Ben Collier is the Co-founder and CEO of The Farmlink Project, a student-founded organization addressing the intersection of food insecurity, food waste, and the environment. Each year, 20-30 billion pounds of fresh produce go to waste in the United States alone; Farmlink is building creative solutions to address food waste. Since April 2020, the team has delivered more than 100 million pounds of farm-fresh surplus fruits and vegetables to more than 400 communities around the country, preventing millions of pounds of carbon emissions as a result.
Ben started Farmlink as a junior at Brown University, and has since graduated with a degree in Applied Mathematics. He was not the only one in school during the early days of the organization.

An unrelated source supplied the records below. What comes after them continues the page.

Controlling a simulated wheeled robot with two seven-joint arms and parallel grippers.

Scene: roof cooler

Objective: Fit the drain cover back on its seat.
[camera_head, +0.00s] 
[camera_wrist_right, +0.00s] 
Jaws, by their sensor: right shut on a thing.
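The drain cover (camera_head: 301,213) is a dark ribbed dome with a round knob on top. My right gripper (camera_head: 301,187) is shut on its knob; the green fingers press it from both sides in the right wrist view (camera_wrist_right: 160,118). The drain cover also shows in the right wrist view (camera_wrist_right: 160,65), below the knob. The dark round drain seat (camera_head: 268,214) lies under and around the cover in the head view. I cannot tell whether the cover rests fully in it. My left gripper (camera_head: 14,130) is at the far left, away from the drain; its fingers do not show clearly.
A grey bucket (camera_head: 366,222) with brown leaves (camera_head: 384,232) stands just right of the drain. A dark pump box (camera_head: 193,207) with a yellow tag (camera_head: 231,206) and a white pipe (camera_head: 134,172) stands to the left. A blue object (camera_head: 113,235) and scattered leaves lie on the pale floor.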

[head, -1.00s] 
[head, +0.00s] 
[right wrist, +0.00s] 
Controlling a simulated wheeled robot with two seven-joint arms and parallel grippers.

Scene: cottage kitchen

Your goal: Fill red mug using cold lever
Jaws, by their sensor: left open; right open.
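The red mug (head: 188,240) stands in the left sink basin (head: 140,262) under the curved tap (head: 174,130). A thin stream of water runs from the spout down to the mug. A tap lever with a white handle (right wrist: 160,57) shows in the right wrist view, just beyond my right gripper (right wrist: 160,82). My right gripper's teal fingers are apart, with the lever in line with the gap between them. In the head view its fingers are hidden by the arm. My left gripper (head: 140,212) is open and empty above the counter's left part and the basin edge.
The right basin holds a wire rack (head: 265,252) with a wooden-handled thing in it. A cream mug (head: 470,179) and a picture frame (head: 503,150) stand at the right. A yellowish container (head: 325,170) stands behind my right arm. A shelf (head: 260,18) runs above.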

Farmlink began and operated for more than a year as a body of 100 volunteer college students and has since evolved to a hybrid model with 20 full time employees and a base of dozens of college fellows. Ben now lives in Los Angeles, where he works on Farmlink full time with his remote team.
Ben represents Farmlink as a member of the New Profit Health Equity Cohort, exploring access to fresh and healthy food as a key social determinant of health. The Farmlink team has received the Congressional Medal of Honor Society Service Award for their work, and Ben recently accepted the Samuel S. Beard Award for Outstanding Public Service by an Individual 35 & Under.
Long term, Farmlink aspires to put itself out of business. Through surplus redistribution and policy reform, The Farmlink Project is re-building a food system in which every person has access to healthy food with choice, consistency, and dignity.